- [Task objective]:
Restrict the output to the lines below starting at the one that contains "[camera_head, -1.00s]" and ending at the one that contains "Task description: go", and restate them word for word, both ends included.

- [Records for processing]:
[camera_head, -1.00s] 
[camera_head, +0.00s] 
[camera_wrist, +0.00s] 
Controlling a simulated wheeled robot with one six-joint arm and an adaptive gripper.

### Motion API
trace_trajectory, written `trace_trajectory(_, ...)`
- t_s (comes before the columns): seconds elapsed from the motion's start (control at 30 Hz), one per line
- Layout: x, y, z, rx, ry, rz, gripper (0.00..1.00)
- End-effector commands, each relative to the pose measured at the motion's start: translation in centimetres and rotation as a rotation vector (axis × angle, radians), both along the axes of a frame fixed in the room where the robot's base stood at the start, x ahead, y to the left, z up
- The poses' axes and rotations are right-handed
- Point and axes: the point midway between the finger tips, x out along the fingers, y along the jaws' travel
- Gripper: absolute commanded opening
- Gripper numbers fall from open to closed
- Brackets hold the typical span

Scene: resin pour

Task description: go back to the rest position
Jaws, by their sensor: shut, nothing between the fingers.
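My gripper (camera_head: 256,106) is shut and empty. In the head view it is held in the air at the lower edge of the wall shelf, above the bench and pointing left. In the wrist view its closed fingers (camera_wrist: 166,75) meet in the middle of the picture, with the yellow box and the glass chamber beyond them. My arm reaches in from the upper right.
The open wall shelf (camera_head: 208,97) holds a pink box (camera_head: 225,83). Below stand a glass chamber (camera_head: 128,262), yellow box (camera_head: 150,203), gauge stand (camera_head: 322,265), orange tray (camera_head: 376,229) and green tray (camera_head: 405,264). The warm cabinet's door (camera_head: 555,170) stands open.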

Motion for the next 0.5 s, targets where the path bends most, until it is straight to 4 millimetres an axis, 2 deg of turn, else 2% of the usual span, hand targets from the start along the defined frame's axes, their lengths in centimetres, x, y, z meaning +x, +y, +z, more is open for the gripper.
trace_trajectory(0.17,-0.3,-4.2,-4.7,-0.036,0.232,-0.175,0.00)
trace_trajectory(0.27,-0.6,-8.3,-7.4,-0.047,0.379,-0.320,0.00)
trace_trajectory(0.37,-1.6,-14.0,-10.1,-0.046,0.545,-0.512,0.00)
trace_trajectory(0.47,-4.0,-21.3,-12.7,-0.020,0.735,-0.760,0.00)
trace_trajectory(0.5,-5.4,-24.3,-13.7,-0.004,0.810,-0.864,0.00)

--

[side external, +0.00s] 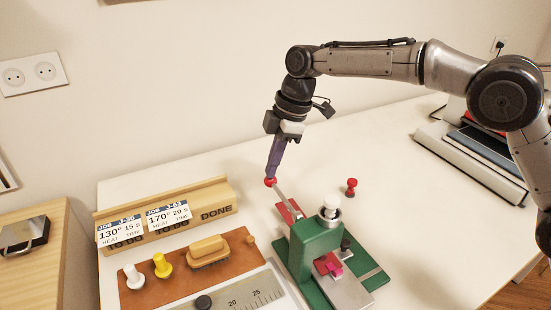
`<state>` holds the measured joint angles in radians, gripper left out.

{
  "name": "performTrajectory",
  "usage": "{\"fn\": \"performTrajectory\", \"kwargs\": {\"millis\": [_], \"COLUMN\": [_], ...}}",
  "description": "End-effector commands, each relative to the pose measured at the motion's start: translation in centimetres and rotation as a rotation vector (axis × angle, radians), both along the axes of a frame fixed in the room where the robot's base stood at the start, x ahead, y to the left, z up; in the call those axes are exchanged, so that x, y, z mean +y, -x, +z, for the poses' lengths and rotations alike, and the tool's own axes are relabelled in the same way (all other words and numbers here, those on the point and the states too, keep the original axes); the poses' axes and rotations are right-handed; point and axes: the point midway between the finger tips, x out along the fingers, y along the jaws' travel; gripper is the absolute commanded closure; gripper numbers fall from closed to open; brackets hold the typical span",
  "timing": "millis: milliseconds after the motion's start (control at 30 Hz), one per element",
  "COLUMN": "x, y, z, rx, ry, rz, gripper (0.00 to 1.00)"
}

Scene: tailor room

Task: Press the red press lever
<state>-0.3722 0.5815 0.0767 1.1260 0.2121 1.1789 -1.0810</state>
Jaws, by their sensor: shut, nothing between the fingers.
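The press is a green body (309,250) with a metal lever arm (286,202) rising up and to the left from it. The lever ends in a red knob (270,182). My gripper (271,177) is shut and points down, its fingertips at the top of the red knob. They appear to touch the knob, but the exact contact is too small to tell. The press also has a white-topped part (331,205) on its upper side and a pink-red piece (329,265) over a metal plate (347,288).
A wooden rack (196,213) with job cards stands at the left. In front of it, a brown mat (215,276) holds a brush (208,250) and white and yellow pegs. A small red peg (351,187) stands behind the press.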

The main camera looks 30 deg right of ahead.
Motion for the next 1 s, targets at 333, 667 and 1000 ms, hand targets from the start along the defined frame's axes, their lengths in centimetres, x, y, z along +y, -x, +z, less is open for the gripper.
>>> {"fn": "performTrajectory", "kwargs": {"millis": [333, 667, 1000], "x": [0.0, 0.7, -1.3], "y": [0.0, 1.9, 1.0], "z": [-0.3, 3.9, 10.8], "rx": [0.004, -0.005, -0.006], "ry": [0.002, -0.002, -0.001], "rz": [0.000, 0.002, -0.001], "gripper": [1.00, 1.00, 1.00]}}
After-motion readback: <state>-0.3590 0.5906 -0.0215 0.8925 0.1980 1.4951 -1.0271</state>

- [Answer to the exercise]:
[camera_head, -1.00s] 
[camera_head, +0.00s] 
[camera_wrist, +0.00s] 
Controlling a simulated wheeled robot with one six-joint arm and an adaptive gripper.

### Motion API
trace_trajectory, written `trace_trajectory(_, ...)`
- t_s (comes before the columns): seconds elapsed from the motion's start (control at 30 Hz), one per line
- Layout: x, y, z, rx, ry, rz, gripper (0.00..1.00)
- End-effector commands, each relative to the pose measured at the motion's start: translation in centimetres and rotation as a rotation vector (axis × angle, radians), both along the axes of a frame fixed in the room where the robot's base stood at the start, x ahead, y to the left, z up
- The poses' axes and rotations are right-handed
- Point and axes: the point midway between the finger tips, x out along the fingers, y along the jaws' travel
- Gripper: absolute commanded opening
- Gripper numbers fall from open to closed
- Brackets hold the typical span

Scene: resin pour

Task description: go back to the rest position

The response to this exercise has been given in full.